Dataset and Preprocessing

The first step for using FedImpute is to prepare the data.

Input Data Format and Preprocessing

The data should be tabular data in the form of a numpy array (<np.ndarray>) or List of numpy arrays for those naturally partitioned federated data, where each row represents an observation and each column represents a feature. It will be the input to the simulation process, where it will be partitioned into subset as local dataset for each party and the missing data will be introduced. Currently, FedImpute only supports the numerical typed data, for categorical data, you need to one-hot encode them into binary features.

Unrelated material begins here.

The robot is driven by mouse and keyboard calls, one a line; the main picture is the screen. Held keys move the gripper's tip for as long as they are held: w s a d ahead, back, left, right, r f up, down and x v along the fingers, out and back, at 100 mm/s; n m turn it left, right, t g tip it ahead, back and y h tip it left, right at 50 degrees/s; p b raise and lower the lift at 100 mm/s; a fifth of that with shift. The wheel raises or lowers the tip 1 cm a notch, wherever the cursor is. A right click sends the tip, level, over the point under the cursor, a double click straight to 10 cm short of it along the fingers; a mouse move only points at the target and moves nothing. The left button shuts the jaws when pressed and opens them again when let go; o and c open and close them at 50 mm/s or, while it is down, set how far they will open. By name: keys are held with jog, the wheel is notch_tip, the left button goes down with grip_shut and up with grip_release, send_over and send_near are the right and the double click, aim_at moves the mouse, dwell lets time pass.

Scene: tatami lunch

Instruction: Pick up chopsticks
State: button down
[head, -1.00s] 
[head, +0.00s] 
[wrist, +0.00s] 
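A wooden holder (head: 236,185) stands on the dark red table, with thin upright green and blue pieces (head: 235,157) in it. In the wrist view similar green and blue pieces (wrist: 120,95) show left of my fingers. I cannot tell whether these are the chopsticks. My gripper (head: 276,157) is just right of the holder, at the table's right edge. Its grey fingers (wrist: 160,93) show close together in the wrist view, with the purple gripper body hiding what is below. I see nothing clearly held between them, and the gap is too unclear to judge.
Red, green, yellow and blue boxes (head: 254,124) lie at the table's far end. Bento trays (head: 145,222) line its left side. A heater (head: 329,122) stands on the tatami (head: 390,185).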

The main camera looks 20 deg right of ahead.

Required Preprocessing Steps

There are some basic preprocessing steps that you need to follow before using FedImpute, The final dataset should be in the form of a numpy array with the columns ordered as follows format:

| --------------------- | ------------------ | ------ |
| numerical features... | binary features... | target |
| --------------------- | ------------------ | ------ |
| 0.1 3 5 ...           | 1 0 1 0 0 0        | ...    |
...
| 0.5 10 1 ...          | 0 0 1 0 0 1        | ...    |
| --------------------- | ------------------ | ------ |

Ordering Features

To facilitate the ease of use for FedImpute, you have to order the features in the dataset such that the numerical features are placed first, followed by the binary features. The target variable should be the last column in the dataset.

One-hot Encoding Categorical Features

Currently, FedImpute only supports numerical and binary features, does not support categorical features in the dataset. So you have to one-hot encode the categorical features into binary features before using FedImpute.

Data Normalization (Optional)

It is recommended to normalize the numerical features in the dataset within range of 0 and 1.

Helper Functions for Preprocessing

FedImpute provides several helper functions to perform the required preprocessing steps. Example of the helper functions are as follows:

from fedimpute.data_prep.helper import ordering_features, one_hot_encoding

# Example for data with numpy array 
data = ...
data = ordering_features(data, numerical_cols=[0, 1, 3, 4, 8], target_col=-1)
data = one_hot_encoding(data, numerical_cols_num=5, max_cateogories=10)

# Example data with pandas dataframe
data = ...
data = ordering_features(
    data, numerical_cols=['age', 'income', 'height', 'weight', 'temperature'], 
    target_col='house_price'
)
data = one_hot_encoding(data, numerical_cols_num=5, max_cateogories=10)

- ordering_features(data, numerical_cols: List[str or int], target_col: int or str): This function will order the features in the dataset such that the numerical features are placed first, followed by the binary features. The target variable should be the last column in the dataset. - one_hot_encoding(data, numerical_cols_num: int): This function will one-hot encode the categorical features into binary features. It assumes you data is already orderd as numerical cols + cat_cols + target, so You just need to specify the number of numerical columns. Note: The ordering_features function is required to be called before the one_hot_encoding function.

We also provide a one-for-all function to perform all the preprocessing steps at once.

from fedimpute.data_prep import prep_data

data = ...
data = prep_data(
    data, numerical_cols=['age', 'income', 'height', 'weight', 'temperature'], target_col='house_price'
)

Data Configuration Dictionary

To allow FedImpute to understand the data and the task type, you need to provide a configuration dictionary called data_config. The example of the data_config dictionary is as follows:

data_config = {
    'target': 'house_price',
    'task_type': 'classification',
    'natural_partition': False
}

The data_config dictionary should contain the following keys:

target: The target variable name.
task_type: The task type of the target variable. It can be either classification or regression.
natural_partition: Whether the data is naturally partitioned into different parties. If it is, set it to True. Otherwise, set it to False.